[Input]
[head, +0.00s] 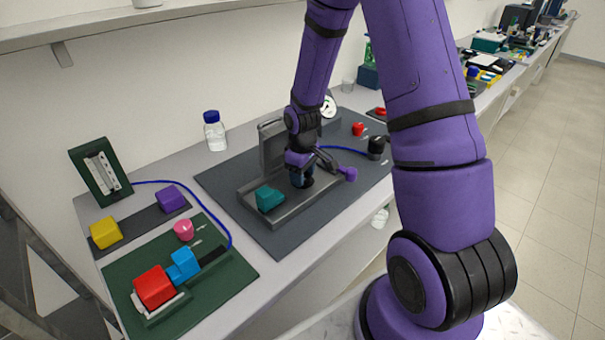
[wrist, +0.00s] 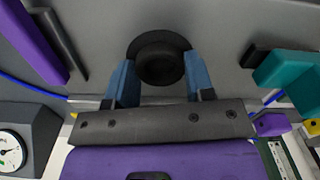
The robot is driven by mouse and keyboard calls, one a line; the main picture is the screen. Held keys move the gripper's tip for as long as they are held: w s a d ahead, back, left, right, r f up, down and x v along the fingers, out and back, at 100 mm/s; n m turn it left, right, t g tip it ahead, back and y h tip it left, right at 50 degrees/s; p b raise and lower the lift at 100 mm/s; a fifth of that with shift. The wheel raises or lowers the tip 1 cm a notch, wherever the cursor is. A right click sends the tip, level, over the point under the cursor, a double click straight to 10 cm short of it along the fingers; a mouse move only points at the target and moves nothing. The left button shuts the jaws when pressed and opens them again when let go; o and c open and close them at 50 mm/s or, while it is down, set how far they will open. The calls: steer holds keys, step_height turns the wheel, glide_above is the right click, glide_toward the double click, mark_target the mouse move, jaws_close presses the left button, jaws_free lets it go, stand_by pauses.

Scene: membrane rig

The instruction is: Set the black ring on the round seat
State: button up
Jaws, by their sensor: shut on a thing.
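My gripper (head: 302,182) is low over the grey tray of the rig in the head view. In the wrist view its two blue fingers (wrist: 160,66) are shut on the sides of a dark round piece, the black ring (wrist: 161,72). A wider dark disc, which looks like the round seat (wrist: 157,38), shows just beyond the ring and partly behind it. Ring and disc overlap in this view, slightly off centre; I cannot tell whether they touch. In the head view my gripper hides the seat and most of the ring.
A teal block (head: 269,198) stands in the tray (head: 280,218) left of my gripper, and a purple knob (head: 347,173) is close on its right. A raised grey plate (head: 272,145) stands behind. A black-topped part (head: 376,147) with a blue hose is farther right.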

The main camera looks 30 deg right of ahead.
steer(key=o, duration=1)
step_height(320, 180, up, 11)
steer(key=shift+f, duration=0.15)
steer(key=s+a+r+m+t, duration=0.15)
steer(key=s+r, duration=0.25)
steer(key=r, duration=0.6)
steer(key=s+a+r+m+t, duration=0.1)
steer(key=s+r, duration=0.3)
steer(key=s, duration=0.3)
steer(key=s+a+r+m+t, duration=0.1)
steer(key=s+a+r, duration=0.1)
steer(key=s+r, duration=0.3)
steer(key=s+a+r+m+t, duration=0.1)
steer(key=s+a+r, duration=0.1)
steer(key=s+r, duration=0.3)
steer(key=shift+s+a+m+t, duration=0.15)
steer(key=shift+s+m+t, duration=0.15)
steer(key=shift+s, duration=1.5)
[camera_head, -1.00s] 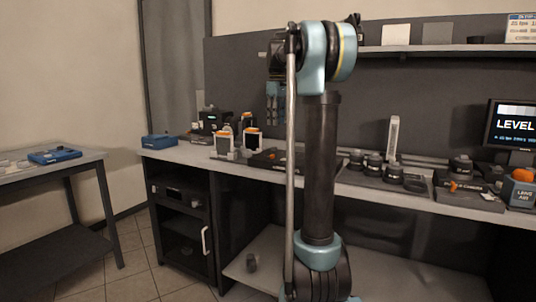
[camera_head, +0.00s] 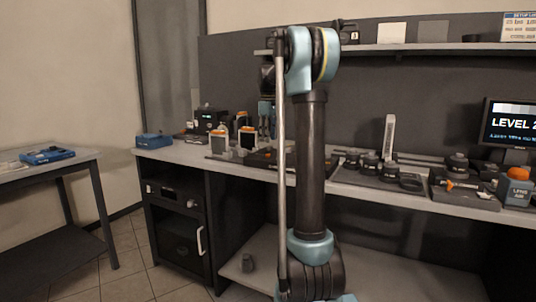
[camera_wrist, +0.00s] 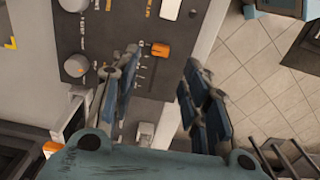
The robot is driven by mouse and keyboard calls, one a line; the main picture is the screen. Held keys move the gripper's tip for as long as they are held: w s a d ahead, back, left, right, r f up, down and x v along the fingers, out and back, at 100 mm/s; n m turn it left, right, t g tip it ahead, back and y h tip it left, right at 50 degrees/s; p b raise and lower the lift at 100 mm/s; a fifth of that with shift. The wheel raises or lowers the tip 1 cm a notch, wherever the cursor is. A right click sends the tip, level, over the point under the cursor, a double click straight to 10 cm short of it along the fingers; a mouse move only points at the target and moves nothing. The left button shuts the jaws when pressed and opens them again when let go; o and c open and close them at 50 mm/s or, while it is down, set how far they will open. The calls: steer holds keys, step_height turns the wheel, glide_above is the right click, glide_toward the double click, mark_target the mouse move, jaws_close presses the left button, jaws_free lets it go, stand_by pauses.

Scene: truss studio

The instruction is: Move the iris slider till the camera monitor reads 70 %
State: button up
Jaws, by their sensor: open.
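A dark control panel (camera_wrist: 118,22) with grey knobs lies below my gripper in the wrist view. An orange slider cap (camera_wrist: 160,50) sits on it beside white scale marks, probably the iris slider. My gripper (camera_wrist: 158,80) is open, its fingers spread either side of the scale, with the orange cap near the tips and no visible contact. In the head view my gripper (camera_head: 267,121) hangs just above the bench, over the dark panel (camera_head: 262,158). A monitor (camera_head: 510,124) at the right edge reads "LEVEL 2", cut off; no percentage is legible.
White-fronted units with orange tops (camera_head: 219,142) stand left of the gripper. Several dark round items on a tray (camera_head: 368,178) stand to the right. A shelf (camera_head: 420,47) runs above the bench. Floor tiles (camera_wrist: 265,60) show right of the panel.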

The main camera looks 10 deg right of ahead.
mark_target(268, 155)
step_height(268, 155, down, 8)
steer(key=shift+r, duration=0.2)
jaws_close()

[Required task] Using the material above, copy every line in which the string "instruction" occurs.

[Expected answer]
The instruction is: Set the black ring on the round seat
The instruction is: Move the iris slider till the camera monitor reads 70 %

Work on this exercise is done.